- TASK DIRECTIONS -
Type out the material below exactly.
—————
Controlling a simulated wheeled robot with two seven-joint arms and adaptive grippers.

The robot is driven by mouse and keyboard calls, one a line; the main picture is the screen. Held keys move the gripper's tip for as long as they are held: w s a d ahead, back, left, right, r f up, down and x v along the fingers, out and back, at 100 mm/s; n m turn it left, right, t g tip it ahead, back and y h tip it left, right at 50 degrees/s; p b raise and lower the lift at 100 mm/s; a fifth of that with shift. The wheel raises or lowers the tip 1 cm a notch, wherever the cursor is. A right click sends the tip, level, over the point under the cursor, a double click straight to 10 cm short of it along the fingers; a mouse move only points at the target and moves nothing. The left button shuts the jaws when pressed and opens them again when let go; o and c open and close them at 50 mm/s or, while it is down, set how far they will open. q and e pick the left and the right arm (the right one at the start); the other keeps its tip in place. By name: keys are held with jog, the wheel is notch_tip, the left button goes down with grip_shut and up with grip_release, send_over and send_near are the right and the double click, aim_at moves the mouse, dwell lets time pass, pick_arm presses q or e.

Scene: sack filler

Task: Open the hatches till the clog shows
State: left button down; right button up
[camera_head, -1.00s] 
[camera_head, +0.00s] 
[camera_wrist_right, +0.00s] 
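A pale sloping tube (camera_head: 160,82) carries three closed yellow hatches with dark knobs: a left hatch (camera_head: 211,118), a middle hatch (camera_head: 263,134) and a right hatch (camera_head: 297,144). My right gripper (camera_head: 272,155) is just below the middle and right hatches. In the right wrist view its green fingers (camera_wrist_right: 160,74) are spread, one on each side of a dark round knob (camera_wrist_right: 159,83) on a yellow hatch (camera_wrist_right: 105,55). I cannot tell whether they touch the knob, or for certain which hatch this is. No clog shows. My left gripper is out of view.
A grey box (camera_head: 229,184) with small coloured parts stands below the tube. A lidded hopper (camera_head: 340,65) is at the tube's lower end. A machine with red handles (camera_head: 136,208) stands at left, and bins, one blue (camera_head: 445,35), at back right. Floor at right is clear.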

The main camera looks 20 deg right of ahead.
—————
- EXERCISE SOLUTION -
Controlling a simulated wheeled robot with two seven-joint arms and adaptive grippers.

The robot is driven by mouse and keyboard calls, one a line; the main picture is the screen. Held keys move the gripper's tip for as long as they are held: w s a d ahead, back, left, right, r f up, down and x v along the fingers, out and back, at 100 mm/s; n m turn it left, right, t g tip it ahead, back and y h tip it left, right at 50 degrees/s; p b raise and lower the lift at 100 mm/s; a fifth of that with shift. The wheel raises or lowers the tip 1 cm a notch, wherever the cursor is. A right click sends the tip, level, over the point under the cursor, a double click straight to 10 cm short of it along the fingers; a mouse move only points at the target and moves nothing. The left button shuts the jaws when pressed and opens them again when let go; o and c open and close them at 50 mm/s or, while it is down, set how far they will open. q and e pick the left and the right arm (the right one at the start); the other keeps its tip in place. By name: keys are held with jog, the wheel is notch_tip, the left button goes down with grip_shut and up with grip_release, send_over and send_near are the right and the double click, aim_at moves the mouse, dwell lets time pass, pick_arm presses q or e.

Scene: sack filler

Task: Open the hatches till the clog shows
State: left button down; right button up
[camera_head, -1.00s] 
[camera_head, +0.00s] 
[camera_wrist_right, +0.00s] 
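A pale sloping tube (camera_head: 160,82) carries three closed yellow hatches with dark knobs: a left hatch (camera_head: 211,118), a middle hatch (camera_head: 263,134) and a right hatch (camera_head: 297,144). My right gripper (camera_head: 272,155) is just below the middle and right hatches. In the right wrist view its green fingers (camera_wrist_right: 160,74) are spread, one on each side of a dark round knob (camera_wrist_right: 159,83) on a yellow hatch (camera_wrist_right: 105,55). I cannot tell whether they touch the knob, or for certain which hatch this is. No clog shows. My left gripper is out of view.
A grey box (camera_head: 229,184) with small coloured parts stands below the tube. A lidded hopper (camera_head: 340,65) is at the tube's lower end. A machine with red handles (camera_head: 136,208) stands at left, and bins, one blue (camera_head: 445,35), at back right. Floor at right is clear.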

The main camera looks 20 deg right of ahead.

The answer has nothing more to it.